Impas w rozmowach załogi MZK z prezydentem Bydgoszczy. Co dalej z komunikacją? [zdjęcia, wideo]
Rozmowy załogi bydgoskich MZK z prezydentem Bydgoszczy Rafałem Bruskim zakończone. Nie udało się dojść do porozumienia w kwestii podwyżek płac, jest za to zgoda na odwołanie prezesa Andrzeja Wadyńskiego. Wszystko wskazuje więc na to, że przez najbliższe dni autobusy i tramwaje obsługiwane przez miejską spółkę nie wyjadą na ulice.
Spotkanie związkowców i załogi MZK z prezydentem trwało ponad godzinę. Chwilami było gorąco, bo górę brały emocje. Przedstawiciele załogi, która przyszła do ratusza mówili, że przez trzy lata nie dostali wyrównania i pieniądze jakich się domagają to nie podwyżki, a właśnie wyrównanie.
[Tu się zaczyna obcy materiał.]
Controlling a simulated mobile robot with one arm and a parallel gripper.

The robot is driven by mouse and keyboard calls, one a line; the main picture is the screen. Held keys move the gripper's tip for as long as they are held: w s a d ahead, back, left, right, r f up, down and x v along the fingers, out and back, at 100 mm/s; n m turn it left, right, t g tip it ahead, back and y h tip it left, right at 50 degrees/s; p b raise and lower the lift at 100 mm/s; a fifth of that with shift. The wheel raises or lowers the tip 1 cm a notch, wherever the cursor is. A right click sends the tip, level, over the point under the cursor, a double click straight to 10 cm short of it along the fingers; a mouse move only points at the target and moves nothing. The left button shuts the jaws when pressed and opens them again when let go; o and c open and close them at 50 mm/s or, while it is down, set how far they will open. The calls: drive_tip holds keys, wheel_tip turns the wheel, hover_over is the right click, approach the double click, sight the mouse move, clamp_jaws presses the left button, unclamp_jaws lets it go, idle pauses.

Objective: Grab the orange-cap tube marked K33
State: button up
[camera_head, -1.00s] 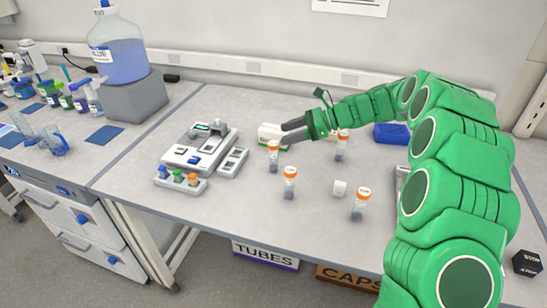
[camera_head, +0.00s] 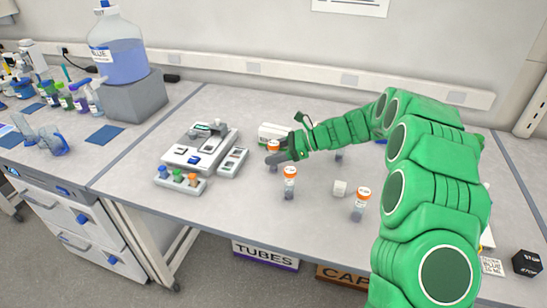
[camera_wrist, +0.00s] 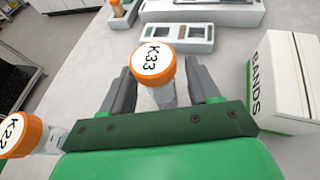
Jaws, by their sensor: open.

– Chcemy zarabiać, a nie dorabiać – mówili prezydentowi.
Z kolei Rafał Bruski wyjaśniał, że miasto nie ma pieniędzy i nawet gdyby chciało nie jest w stanie spełnić płacowych żądań pracowników MZK. Stwierdził też, że piątkowym protestem załoga przystawiła mieszkańcom pistolet do głowy, a takie kwestie rozwiązuje się zgodnie z prawem.
Jego zdaniem protest jest nielegalny i zapowiedział, że będzie organizował inne firmy, które będą woziły pasażerów. Załoga MZK stwierdziła, że w ten sposób prezydent niszczy transport w mieście. Ostatecznie nie udało się dojść do porozumienia w kwestii płac.
Wszystko wskazuje więc na to, że w najbliższych dniach autobusy nie wyjadą na ulice. W poniedziałek przedstawiciele związkowców zapowiedzieli, że wystąpią o zorganizowanie zgromadzenia i wyprowadzą ludzi na ulice.
Udało się za to dojść do porozumienia w sprawie odwołania prezesa, ale dla załogi głównym postulatem są kwestie placowe.
Obecny prezes MZK, Andrzej Wadyński, zapowiedział, że w poniedziałek sam zrezygnuje ze stanowiska.